Old Testament reading: Lamentations 3-5
While today’s reading contains many more verses than yesterday, the reading is essentially the same length. Note how the verses in chapters 3 and 5 are half as long as the others. This is a style of poetry called hemistich, or half verse. In chapter 3, the prophet turns inward and expresses his own anguish over Judah’s fall. As you read, pay particular attention to the large number of personal pronouns (i.e., I, my, me) in chapter 3. In chapter 4 he turns his attention back to the demise of the city. In an incredible comparison, Jeremiah says the punishment of Sodom was preferable to that of Judah. In his mind, Sodom got off easy, being destroyed in a moment of time (4:6). On the other hand, Jerusalem’s inhabitants were starving to death, with the hands of compassionate women cooking their own children for food (4:9-10). But, in true Jeremiah fashion, he concludes in chapter 5 with a prayer for restoration: “Turn us back to you, O Lord, and we will be restored” (5:21).

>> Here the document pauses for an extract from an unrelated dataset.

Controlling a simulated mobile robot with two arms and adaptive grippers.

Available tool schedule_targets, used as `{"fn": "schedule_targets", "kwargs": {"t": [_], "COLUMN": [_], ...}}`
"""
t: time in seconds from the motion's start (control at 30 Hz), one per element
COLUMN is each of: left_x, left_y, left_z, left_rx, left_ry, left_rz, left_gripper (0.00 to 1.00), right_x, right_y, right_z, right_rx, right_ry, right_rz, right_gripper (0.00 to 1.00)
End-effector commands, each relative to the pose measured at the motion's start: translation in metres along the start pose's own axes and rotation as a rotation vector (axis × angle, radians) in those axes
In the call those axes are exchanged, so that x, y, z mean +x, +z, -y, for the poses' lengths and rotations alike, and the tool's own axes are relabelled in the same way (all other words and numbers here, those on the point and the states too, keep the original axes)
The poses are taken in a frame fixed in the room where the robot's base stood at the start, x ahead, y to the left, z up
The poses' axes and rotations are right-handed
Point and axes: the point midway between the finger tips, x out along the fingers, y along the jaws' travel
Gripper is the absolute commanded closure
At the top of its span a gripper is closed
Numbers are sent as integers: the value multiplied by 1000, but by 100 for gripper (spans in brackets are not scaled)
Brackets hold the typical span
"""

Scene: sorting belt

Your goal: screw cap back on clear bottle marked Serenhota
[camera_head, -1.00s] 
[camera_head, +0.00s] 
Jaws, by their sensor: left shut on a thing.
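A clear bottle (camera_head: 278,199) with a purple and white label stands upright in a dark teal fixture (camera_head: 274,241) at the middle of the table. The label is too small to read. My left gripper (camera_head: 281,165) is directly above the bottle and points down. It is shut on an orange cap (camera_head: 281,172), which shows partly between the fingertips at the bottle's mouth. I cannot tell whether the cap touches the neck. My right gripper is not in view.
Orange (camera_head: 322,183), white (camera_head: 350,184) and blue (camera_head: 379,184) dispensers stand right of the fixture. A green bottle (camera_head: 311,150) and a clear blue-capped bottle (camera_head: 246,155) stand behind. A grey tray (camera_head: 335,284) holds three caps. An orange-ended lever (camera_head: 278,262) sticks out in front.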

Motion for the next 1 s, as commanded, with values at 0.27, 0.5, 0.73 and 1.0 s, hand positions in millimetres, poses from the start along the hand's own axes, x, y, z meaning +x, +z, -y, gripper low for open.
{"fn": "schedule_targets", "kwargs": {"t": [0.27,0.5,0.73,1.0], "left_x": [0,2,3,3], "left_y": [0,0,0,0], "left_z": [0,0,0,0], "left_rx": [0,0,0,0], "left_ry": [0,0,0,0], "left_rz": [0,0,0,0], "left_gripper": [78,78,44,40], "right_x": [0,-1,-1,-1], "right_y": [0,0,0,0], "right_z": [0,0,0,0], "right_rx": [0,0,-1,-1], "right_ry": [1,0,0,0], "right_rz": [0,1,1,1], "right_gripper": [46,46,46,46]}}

New Testament reading: John 8-9
“And somehow Jesus came and brought to me the victory.” So ends the second verse of Eugene Bartlett’s classic 1939 hymn, “Victory in Jesus.” I was an adult before I ever knew those were the original words. Growing up in the church of Christ, every songbook I’d ever used read, “I then obeyed his blest command and gained the victory.” While this latter ending may not be the original, it is much closer to the truth than the first. Salvation is not a “better felt than told” experience. In John 9, we learn this lesson as the blind man who received his sight was questioned, “How were your eyes opened?” (v 10). His response was clear, “A Man called Jesus made clay and anointed my eyes and said to me, ‘Go to the pool of Siloam and wash.’ So I went and washed, and received my sight.” Such a simple statement, yet it says so much! There was a specific process by which this man received his sight, just like there is a specific process by which we receive remission of sins today. “How did you become a Christian?” should be answered the same way by all people today, for there is only one way to obey the gospel: believe in Jesus (John 8:24); repent of sins (Luke 13:3), confess my faith in Jesus (Matt 10:32), just like Jesus said.